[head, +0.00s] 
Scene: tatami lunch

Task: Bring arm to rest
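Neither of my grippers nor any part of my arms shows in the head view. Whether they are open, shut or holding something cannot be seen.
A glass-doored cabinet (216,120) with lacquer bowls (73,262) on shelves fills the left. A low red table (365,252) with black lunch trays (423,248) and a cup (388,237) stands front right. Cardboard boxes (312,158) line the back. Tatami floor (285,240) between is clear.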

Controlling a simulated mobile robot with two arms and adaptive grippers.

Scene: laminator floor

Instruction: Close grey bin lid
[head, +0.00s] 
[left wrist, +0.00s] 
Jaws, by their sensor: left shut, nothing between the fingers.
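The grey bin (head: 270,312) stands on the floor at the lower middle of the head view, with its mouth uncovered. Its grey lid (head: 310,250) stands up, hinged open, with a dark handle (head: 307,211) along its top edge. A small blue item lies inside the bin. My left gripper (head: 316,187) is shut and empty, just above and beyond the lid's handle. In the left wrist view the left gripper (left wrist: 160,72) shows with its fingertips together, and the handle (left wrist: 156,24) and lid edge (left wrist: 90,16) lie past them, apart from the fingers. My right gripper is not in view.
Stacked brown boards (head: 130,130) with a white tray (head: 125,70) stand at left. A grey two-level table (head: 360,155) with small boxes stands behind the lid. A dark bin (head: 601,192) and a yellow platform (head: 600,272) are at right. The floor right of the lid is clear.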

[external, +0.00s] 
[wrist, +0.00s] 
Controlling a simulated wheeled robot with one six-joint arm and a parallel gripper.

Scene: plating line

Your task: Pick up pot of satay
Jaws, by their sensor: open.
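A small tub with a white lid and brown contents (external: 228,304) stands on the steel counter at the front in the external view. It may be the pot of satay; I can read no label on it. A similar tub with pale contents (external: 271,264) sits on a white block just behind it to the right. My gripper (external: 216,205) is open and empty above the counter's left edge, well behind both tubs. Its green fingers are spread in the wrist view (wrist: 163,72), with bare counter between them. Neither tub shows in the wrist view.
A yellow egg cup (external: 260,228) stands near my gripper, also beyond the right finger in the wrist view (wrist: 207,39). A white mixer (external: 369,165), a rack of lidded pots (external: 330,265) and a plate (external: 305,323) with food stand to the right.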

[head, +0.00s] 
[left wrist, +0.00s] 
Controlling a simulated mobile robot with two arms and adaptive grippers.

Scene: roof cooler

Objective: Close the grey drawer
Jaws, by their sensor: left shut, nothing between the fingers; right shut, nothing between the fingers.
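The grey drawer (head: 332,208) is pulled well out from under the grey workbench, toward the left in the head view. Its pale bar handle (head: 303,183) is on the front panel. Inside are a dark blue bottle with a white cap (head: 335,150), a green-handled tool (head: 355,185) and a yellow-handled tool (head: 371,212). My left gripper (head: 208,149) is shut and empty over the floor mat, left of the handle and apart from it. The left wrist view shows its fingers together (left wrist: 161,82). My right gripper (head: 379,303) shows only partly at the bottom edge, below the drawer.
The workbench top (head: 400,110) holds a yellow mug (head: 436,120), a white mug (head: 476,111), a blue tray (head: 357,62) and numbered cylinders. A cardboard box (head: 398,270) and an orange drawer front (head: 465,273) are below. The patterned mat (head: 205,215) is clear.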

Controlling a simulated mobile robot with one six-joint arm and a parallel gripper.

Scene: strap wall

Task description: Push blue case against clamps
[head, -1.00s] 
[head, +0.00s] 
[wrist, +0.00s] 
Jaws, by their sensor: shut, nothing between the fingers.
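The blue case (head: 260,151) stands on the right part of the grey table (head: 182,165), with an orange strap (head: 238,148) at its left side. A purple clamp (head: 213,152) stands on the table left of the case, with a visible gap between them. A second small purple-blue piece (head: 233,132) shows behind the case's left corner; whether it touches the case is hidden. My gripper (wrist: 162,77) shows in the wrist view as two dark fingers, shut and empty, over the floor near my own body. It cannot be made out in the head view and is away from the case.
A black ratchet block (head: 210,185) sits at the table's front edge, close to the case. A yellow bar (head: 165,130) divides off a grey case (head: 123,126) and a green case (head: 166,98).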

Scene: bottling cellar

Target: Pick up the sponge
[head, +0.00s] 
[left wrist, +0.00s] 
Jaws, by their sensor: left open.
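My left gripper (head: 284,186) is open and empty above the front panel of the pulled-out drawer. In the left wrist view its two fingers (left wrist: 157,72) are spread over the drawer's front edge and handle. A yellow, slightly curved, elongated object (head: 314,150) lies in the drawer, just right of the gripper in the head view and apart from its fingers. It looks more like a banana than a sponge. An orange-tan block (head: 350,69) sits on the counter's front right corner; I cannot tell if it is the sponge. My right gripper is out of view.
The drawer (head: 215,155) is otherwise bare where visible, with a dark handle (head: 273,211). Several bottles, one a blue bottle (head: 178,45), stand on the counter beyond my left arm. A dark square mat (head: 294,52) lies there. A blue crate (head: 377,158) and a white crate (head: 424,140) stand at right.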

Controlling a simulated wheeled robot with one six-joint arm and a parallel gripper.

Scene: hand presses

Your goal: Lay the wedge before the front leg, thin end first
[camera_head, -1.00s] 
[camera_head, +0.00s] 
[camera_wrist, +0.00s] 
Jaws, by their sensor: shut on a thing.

━━━━━━━━

[What to do]:
Exact output of every entry is required.

[Written answer]:
[head, +0.00s] 
Scene: tatami lunch

Task: Bring arm to rest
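Neither of my grippers nor any part of my arms shows in the head view. Whether they are open, shut or holding something cannot be seen.
A glass-doored cabinet (216,120) with lacquer bowls (73,262) on shelves fills the left. A low red table (365,252) with black lunch trays (423,248) and a cup (388,237) stands front right. Cardboard boxes (312,158) line the back. Tatami floor (285,240) between is clear.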

Controlling a simulated mobile robot with two arms and adaptive grippers.

Scene: laminator floor

Instruction: Close grey bin lid
[head, +0.00s] 
[left wrist, +0.00s] 
Jaws, by their sensor: left shut, nothing between the fingers.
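The grey bin (head: 270,312) stands on the floor at the lower middle of the head view, with its mouth uncovered. Its grey lid (head: 310,250) stands up, hinged open, with a dark handle (head: 307,211) along its top edge. A small blue item lies inside the bin. My left gripper (head: 316,187) is shut and empty, just above and beyond the lid's handle. In the left wrist view the left gripper (left wrist: 160,72) shows with its fingertips together, and the handle (left wrist: 156,24) and lid edge (left wrist: 90,16) lie past them, apart from the fingers. My right gripper is not in view.
Stacked brown boards (head: 130,130) with a white tray (head: 125,70) stand at left. A grey two-level table (head: 360,155) with small boxes stands behind the lid. A dark bin (head: 601,192) and a yellow platform (head: 600,272) are at right. The floor right of the lid is clear.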

[external, +0.00s] 
[wrist, +0.00s] 
Controlling a simulated wheeled robot with one six-joint arm and a parallel gripper.

Scene: plating line

Your task: Pick up pot of satay
Jaws, by their sensor: open.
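A small tub with a white lid and brown contents (external: 228,304) stands on the steel counter at the front in the external view. It may be the pot of satay; I can read no label on it. A similar tub with pale contents (external: 271,264) sits on a white block just behind it to the right. My gripper (external: 216,205) is open and empty above the counter's left edge, well behind both tubs. Its green fingers are spread in the wrist view (wrist: 163,72), with bare counter between them. Neither tub shows in the wrist view.
A yellow egg cup (external: 260,228) stands near my gripper, also beyond the right finger in the wrist view (wrist: 207,39). A white mixer (external: 369,165), a rack of lidded pots (external: 330,265) and a plate (external: 305,323) with food stand to the right.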

[head, +0.00s] 
[left wrist, +0.00s] 
Controlling a simulated mobile robot with two arms and adaptive grippers.

Scene: roof cooler

Objective: Close the grey drawer
Jaws, by their sensor: left shut, nothing between the fingers; right shut, nothing between the fingers.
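The grey drawer (head: 332,208) is pulled well out from under the grey workbench, toward the left in the head view. Its pale bar handle (head: 303,183) is on the front panel. Inside are a dark blue bottle with a white cap (head: 335,150), a green-handled tool (head: 355,185) and a yellow-handled tool (head: 371,212). My left gripper (head: 208,149) is shut and empty over the floor mat, left of the handle and apart from it. The left wrist view shows its fingers together (left wrist: 161,82). My right gripper (head: 379,303) shows only partly at the bottom edge, below the drawer.
The workbench top (head: 400,110) holds a yellow mug (head: 436,120), a white mug (head: 476,111), a blue tray (head: 357,62) and numbered cylinders. A cardboard box (head: 398,270) and an orange drawer front (head: 465,273) are below. The patterned mat (head: 205,215) is clear.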

Controlling a simulated mobile robot with one six-joint arm and a parallel gripper.

Scene: strap wall

Task description: Push blue case against clamps
[head, -1.00s] 
[head, +0.00s] 
[wrist, +0.00s] 
Jaws, by their sensor: shut, nothing between the fingers.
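The blue case (head: 260,151) stands on the right part of the grey table (head: 182,165), with an orange strap (head: 238,148) at its left side. A purple clamp (head: 213,152) stands on the table left of the case, with a visible gap between them. A second small purple-blue piece (head: 233,132) shows behind the case's left corner; whether it touches the case is hidden. My gripper (wrist: 162,77) shows in the wrist view as two dark fingers, shut and empty, over the floor near my own body. It cannot be made out in the head view and is away from the case.
A black ratchet block (head: 210,185) sits at the table's front edge, close to the case. A yellow bar (head: 165,130) divides off a grey case (head: 123,126) and a green case (head: 166,98).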

Scene: bottling cellar

Target: Pick up the sponge
[head, +0.00s] 
[left wrist, +0.00s] 
Jaws, by their sensor: left open.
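My left gripper (head: 284,186) is open and empty above the front panel of the pulled-out drawer. In the left wrist view its two fingers (left wrist: 157,72) are spread over the drawer's front edge and handle. A yellow, slightly curved, elongated object (head: 314,150) lies in the drawer, just right of the gripper in the head view and apart from its fingers. It looks more like a banana than a sponge. An orange-tan block (head: 350,69) sits on the counter's front right corner; I cannot tell if it is the sponge. My right gripper is out of view.
The drawer (head: 215,155) is otherwise bare where visible, with a dark handle (head: 273,211). Several bottles, one a blue bottle (head: 178,45), stand on the counter beyond my left arm. A dark square mat (head: 294,52) lies there. A blue crate (head: 377,158) and a white crate (head: 424,140) stand at right.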

Controlling a simulated wheeled robot with one six-joint arm and a parallel gripper.

Scene: hand presses

Your goal: Lay the wedge before the front leg, thin end first
[camera_head, -1.00s] 
[camera_head, +0.00s] 
[camera_wrist, +0.00s] 
Jaws, by their sensor: shut on a thing.

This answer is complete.